1) The name is derived from the instrumentarium of the bands of the elite military corps of the Turkish sultans (Turkish yeniҫeri = new troop). This instrumentarium consisted primarily of percussion instruments and since the eighteenth century had also been incorporated into European art music.
How can the almost complete absence of Witt’s music from today’s concert world be explained in view of such praise – which, moreover, comes from an authoritative source, since the reviewer was no less a figure than the author-composer E. T. A. Hoffmann (1776–1822)? Beethoven (1770–1827), Witt’s contemporary, is immediately to be named as one reason. With his music he opened the door far into the nineteenth century and became the guiding model and ideal for subsequent generations of composers from Schubert to Brahms. As a result, side by side with him, the music of his – more conservative – contemporaries had to pale. A further reason surely lies in Witt’s relatively early silencing as a composer, which presumably owed to ill health. Changing musical taste meant that the works of the formerly popular Witt disappeared from the concert programs. When he died at the beginning of 1836, no obituary was published in any music journal. Apart from a few sacred pieces, his oeuvre already at that time seems more or less to have been forgotten.
The center of Witt’s oeuvre is occupied by twenty-three symphonies, but he also wrote instrumental music as well as sacred music and music for the stage. More than half of his symphonies were composed during the 1790s. The Symphonies Nos. 1 to 9 printed by Johann Anton André (1775–1842) between 1803/04 and 1818 and assigned these numbers by this publisher were the last ones to be written by Witt.

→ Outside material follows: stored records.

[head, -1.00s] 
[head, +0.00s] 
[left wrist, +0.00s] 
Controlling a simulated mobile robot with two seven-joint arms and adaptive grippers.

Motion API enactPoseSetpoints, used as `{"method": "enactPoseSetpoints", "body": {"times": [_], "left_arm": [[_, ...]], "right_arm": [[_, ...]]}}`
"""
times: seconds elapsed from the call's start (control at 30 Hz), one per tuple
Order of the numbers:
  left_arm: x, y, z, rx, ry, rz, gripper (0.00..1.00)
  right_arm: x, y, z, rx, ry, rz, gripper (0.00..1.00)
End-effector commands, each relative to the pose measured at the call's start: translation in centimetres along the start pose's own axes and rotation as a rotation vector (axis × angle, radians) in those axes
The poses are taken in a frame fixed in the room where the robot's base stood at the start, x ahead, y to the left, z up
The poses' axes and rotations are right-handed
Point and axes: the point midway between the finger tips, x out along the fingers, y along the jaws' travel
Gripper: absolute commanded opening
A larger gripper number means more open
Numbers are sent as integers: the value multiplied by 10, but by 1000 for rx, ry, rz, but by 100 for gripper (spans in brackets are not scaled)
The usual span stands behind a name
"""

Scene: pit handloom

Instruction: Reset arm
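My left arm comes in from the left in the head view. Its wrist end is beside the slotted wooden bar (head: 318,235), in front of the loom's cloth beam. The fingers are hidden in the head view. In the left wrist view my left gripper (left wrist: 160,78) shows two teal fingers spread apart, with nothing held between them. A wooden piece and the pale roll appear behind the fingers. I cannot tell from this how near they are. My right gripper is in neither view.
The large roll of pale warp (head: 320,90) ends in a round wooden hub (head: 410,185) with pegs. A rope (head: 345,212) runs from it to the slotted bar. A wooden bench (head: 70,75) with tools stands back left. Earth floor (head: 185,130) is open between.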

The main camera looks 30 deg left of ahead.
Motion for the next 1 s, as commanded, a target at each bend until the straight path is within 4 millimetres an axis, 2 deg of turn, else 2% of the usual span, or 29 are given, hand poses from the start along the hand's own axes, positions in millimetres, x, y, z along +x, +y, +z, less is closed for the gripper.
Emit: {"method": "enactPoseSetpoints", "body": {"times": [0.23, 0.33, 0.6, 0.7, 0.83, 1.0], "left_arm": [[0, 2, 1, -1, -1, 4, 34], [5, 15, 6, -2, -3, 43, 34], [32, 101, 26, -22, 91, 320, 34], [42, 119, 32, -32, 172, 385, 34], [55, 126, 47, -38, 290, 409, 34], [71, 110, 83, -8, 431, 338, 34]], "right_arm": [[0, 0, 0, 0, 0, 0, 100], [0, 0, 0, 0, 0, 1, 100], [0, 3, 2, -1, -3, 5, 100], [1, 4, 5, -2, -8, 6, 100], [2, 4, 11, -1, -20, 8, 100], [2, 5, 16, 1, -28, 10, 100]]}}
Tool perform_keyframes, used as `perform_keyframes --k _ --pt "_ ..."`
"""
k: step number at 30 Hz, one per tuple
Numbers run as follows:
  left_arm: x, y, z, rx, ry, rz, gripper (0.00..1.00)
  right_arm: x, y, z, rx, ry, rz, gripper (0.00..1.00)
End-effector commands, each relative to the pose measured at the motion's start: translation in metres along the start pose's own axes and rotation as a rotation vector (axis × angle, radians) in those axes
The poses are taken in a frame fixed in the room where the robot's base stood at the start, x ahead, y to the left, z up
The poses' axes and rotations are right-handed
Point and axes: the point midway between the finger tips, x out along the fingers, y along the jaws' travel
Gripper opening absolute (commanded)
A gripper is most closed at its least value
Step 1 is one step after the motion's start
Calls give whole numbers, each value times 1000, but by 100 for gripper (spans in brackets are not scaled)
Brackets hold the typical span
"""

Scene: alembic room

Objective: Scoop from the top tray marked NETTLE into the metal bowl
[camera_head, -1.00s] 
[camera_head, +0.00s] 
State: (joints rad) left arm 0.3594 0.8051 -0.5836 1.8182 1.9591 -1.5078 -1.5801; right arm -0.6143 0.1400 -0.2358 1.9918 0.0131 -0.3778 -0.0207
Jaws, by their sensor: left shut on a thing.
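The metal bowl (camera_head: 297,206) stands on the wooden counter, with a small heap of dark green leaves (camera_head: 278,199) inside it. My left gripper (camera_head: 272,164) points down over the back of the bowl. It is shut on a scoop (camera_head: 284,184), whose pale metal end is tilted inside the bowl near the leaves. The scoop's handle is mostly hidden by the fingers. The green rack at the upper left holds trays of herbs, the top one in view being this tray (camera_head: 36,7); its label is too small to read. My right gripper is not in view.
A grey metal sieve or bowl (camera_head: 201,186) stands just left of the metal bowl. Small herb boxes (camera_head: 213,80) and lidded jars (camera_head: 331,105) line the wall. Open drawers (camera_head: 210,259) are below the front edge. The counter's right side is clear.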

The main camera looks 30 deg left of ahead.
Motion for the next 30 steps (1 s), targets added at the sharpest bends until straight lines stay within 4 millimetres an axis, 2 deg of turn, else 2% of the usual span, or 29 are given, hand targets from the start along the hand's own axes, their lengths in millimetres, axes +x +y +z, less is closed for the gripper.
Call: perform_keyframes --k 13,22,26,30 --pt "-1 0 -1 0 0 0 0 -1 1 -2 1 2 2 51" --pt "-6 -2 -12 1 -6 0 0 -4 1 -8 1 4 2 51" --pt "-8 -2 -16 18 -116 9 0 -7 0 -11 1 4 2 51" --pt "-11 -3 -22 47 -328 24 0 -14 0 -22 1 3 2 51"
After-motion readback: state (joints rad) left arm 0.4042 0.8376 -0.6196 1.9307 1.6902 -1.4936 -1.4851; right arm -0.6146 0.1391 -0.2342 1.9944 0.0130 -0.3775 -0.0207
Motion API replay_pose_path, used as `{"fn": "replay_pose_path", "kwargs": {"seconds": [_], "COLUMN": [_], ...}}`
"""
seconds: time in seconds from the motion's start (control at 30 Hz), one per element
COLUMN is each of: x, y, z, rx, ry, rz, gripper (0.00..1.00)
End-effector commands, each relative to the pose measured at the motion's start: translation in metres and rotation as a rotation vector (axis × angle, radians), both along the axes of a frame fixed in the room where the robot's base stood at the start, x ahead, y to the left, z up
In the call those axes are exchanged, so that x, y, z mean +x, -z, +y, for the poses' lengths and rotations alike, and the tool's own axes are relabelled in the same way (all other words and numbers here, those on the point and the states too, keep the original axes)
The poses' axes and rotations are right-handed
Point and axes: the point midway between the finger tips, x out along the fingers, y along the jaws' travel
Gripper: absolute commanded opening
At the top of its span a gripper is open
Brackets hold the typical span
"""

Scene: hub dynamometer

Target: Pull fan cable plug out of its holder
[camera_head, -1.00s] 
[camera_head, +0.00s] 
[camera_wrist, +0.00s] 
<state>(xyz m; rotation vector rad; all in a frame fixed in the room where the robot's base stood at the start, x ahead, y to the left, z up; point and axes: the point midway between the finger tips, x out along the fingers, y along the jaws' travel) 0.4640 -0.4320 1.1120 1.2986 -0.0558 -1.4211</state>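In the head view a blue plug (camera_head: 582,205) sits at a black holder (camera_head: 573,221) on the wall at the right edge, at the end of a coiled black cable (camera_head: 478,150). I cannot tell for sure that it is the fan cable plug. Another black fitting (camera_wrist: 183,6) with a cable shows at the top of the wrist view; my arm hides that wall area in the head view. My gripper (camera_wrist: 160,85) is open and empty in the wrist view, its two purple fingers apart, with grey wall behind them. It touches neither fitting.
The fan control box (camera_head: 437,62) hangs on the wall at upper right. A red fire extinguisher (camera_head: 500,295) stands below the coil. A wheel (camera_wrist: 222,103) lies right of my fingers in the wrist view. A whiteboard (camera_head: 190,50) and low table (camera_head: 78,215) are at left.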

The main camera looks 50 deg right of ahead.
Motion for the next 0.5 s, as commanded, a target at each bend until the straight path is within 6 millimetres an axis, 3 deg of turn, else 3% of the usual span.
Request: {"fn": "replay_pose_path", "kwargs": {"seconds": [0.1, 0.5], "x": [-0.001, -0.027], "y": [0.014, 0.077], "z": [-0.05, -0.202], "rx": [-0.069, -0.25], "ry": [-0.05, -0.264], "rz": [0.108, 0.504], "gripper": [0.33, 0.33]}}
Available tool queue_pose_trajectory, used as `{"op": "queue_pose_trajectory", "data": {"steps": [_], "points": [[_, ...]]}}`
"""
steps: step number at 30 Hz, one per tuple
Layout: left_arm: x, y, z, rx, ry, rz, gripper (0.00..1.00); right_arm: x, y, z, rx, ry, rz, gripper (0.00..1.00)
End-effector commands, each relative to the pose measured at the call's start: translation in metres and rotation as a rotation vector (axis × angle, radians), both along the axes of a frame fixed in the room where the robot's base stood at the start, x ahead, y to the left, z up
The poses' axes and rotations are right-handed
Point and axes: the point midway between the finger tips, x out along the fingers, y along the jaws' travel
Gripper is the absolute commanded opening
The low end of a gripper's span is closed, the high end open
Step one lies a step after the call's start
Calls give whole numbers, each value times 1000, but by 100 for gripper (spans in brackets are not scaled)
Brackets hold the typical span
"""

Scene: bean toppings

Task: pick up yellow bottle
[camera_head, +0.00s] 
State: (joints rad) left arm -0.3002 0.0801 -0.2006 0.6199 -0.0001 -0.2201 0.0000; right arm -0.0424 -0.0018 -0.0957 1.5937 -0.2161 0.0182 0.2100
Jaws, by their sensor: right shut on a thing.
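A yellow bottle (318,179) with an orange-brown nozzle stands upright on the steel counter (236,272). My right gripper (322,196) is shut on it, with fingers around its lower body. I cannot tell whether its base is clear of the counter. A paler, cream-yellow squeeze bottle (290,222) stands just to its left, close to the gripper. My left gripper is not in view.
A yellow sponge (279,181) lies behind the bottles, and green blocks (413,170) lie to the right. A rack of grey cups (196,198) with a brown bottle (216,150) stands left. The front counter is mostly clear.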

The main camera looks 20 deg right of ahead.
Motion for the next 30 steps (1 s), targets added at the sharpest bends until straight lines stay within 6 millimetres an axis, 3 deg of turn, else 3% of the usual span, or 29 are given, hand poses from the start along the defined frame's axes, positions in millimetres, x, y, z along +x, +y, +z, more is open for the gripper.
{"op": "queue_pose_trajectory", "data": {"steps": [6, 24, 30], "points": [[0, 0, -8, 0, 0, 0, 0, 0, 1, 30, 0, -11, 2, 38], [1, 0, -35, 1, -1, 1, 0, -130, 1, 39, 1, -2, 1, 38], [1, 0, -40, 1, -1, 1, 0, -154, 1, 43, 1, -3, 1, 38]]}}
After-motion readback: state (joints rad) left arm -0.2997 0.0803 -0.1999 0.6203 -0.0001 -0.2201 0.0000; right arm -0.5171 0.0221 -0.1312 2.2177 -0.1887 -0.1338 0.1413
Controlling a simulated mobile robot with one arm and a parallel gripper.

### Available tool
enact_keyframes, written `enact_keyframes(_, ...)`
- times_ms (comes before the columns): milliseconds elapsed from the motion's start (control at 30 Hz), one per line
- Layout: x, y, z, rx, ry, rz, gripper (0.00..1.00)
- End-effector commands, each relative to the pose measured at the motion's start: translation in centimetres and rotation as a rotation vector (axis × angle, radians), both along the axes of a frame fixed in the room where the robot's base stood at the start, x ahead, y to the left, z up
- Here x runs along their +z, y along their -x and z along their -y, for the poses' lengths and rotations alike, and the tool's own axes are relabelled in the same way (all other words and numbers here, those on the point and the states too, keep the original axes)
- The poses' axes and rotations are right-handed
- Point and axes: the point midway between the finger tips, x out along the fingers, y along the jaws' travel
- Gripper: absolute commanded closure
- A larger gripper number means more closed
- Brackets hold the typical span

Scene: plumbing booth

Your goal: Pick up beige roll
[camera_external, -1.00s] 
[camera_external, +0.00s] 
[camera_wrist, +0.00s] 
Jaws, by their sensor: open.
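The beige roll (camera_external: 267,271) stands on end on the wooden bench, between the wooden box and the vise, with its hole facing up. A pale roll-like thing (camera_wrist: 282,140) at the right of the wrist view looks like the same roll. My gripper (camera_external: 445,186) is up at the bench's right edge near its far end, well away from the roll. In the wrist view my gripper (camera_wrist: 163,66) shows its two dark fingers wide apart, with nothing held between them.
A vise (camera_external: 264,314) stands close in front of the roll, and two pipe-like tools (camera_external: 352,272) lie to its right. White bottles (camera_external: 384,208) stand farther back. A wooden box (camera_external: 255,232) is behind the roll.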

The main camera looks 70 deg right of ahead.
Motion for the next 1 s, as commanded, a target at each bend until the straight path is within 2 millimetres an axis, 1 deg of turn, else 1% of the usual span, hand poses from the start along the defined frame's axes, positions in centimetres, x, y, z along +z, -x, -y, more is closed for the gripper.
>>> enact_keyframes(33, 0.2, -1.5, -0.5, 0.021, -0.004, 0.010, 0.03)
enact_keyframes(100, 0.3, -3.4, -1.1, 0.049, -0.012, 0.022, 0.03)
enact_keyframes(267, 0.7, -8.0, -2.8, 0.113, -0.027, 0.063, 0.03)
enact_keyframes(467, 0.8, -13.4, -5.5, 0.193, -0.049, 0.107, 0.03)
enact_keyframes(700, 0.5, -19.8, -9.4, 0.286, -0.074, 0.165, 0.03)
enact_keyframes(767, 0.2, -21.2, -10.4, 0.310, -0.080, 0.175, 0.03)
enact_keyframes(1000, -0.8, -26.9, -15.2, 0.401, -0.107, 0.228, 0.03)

The Sinfonie turque in A minor (No. 6, printed in 1808/09) and the Grande sinfonie in D minor (No. 9, printed in 1818) heard here for the first time in recorded form exhibit a number of similarities in formal respects: a slow introduction followed by an extended first movement in sonata form; a songlike slow movement and a minuet in the second and third positions, respectively; and a finale movement in sonata form. The two works also have something else in common: their minor keys notwithstanding, they are not at all marked by gloominess but by what in the end is a basic character of this-worldly optimism.
1. Adagio – Allegro molto
2. Adagio
3. Minuetto: Allegretto
4. Finale: Allegro
E. T. A. Hoffmann’s judgment can be seen to hold without any difficulty in the case of the Sinfonie turque, since Witt did in fact succeed in incorporating the “Turkish” instrumentarium (piccolo, bass and snare drums, triangle, and cymbals) tastefully into the late-classical/early-romantic music idiom without merely creating a “spectacle” (this in contrast to some of his contemporaries). The first movement makes ample use of the rhythm instruments and is followed by the central movement of the work, a wonderful Adagio entirely without Turkish color and borne by the doubled woodwinds and four horns. In its romantic expressive depth it recalls the slow movements of the Mozart pupil Johann Nepomuk Hummel (1778–1837). For the trio of the minuet Witt invented a very magical ländler motif presented by the cello. The Allegro finale is closely related thematically to the framing parts of the previous movement, and here the percussion instruments again determine the picture. The fact that Witt in his Sinfonie turque was at the height of his times is attested not least by Beethoven’s music to Kotzebue’s drama Die Ruinen von Athen (1811) with its Turkish march and by his Ninth Symphony (composed during 1822–24), with its finale also holding janissary sounds in store toward the conclusion.
1. Adagio – Allegro vivace
2. Adagio cantabile
3. Minuetto: Più allegro
4. Finale: Allegro
The introductory measures of Witt’s “Ninth”, like that of Beethoven scored in D minor, very much reflects the influence of Mozart’s Don Giovanni. The minor mood of the Adagio introduction is initially continued in the following tension-charged Allegro, before a very different, this-worldly, joie-de-vivre “minor world” is attained during the further course of the thematic presentation. In the atmospherically dense Adagio cantabile slow movement the solo cello, in addition to the dominant winds, once again is given an opportunity for short solos. And Witt also features his principal instrument in the trio of the mighty minuet, this time in alternation with the horns. Thematic dualism stamps not only the first movement but also the Allegro last movement, in which the composer furthermore displays his “thorough knowledge of counterpoint”. Another review published in the Allgemeine musiketische Zeitung, this time in 1819, concludes with the following words: “The merits of the author clearly shine forth from his work. He is not poor in the invention of melody, ... knows the instruments, knows how to instrumentate, ... and furthermore knows how to control his material. May Mr. Witt soon delight us again with a new work of this sort.” Unfortunately, this did not come about; the Symphony in D minor remained his last such work.
1. Allegro
2. Adagio cantabile
3. Rondo
The Concerto for Flute and Orchestra in G major presumably composed around 1806 presents itself as a richly instrumented masterpiece full of musical beauty. Already the energy-charged Allegro first movement shows us Witt the experienced practitioner who knew how to compose just as “effectfully” as “effectively”: the soloist is given enough space in order to display all the facets of his art, and the orchestra too is allowed to shine – without this resulting in the “overexertion” of the musicians. In the ensuing eminently atmospheric Andante cantabile the strings and winds magically weave a romantic sound fabric over which the solo instrument may unfold in the best way possible. A Rondo of merry elegance and not without its fashionable polonaise forms the conclusion.